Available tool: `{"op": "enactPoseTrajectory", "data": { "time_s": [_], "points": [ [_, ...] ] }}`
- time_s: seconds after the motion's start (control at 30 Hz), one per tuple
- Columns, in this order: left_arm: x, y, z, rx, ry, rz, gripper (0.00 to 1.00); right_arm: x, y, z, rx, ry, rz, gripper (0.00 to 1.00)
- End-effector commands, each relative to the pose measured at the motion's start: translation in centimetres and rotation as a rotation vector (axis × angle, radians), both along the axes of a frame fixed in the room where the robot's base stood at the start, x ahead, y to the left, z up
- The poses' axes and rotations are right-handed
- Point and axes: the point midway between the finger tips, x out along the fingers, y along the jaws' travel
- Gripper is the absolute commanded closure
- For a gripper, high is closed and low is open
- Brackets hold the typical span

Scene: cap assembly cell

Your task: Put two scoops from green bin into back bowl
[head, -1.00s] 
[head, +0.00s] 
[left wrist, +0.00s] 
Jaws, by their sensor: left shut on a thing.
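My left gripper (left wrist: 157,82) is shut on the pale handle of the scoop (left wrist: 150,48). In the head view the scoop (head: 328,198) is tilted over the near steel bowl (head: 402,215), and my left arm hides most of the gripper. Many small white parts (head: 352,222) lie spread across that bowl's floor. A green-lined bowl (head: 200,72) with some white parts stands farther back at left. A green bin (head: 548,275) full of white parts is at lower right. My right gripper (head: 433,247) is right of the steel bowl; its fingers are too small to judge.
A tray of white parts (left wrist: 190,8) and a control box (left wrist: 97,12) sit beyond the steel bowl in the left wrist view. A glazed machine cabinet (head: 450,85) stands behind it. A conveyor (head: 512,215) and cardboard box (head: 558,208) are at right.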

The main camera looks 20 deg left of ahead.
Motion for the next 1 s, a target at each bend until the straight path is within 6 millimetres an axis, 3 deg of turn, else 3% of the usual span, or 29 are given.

○ ○ ○ ○ ○ ○ ○

**The exercise**
Restate every line of the data word for word.

**Complete output**
Available tool: `{"op": "enactPoseTrajectory", "data": { "time_s": [_], "points": [ [_, ...] ] }}`
- time_s: seconds after the motion's start (control at 30 Hz), one per tuple
- Columns, in this order: left_arm: x, y, z, rx, ry, rz, gripper (0.00 to 1.00); right_arm: x, y, z, rx, ry, rz, gripper (0.00 to 1.00)
- End-effector commands, each relative to the pose measured at the motion's start: translation in centimetres and rotation as a rotation vector (axis × angle, radians), both along the axes of a frame fixed in the room where the robot's base stood at the start, x ahead, y to the left, z up
- The poses' axes and rotations are right-handed
- Point and axes: the point midway between the finger tips, x out along the fingers, y along the jaws' travel
- Gripper is the absolute commanded closure
- For a gripper, high is closed and low is open
- Brackets hold the typical span

Scene: cap assembly cell

Your task: Put two scoops from green bin into back bowl
[head, -1.00s] 
[head, +0.00s] 
[left wrist, +0.00s] 
Jaws, by their sensor: left shut on a thing.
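My left gripper (left wrist: 157,82) is shut on the pale handle of the scoop (left wrist: 150,48). In the head view the scoop (head: 328,198) is tilted over the near steel bowl (head: 402,215), and my left arm hides most of the gripper. Many small white parts (head: 352,222) lie spread across that bowl's floor. A green-lined bowl (head: 200,72) with some white parts stands farther back at left. A green bin (head: 548,275) full of white parts is at lower right. My right gripper (head: 433,247) is right of the steel bowl; its fingers are too small to judge.
A tray of white parts (left wrist: 190,8) and a control box (left wrist: 97,12) sit beyond the steel bowl in the left wrist view. A glazed machine cabinet (head: 450,85) stands behind it. A conveyor (head: 512,215) and cardboard box (head: 558,208) are at right.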

The main camera looks 20 deg left of ahead.
Motion for the next 1 s, a target at each bend until the straight path is within 6 millimetres an axis, 3 deg of turn, else 3% of the usual span, or 29 are given.

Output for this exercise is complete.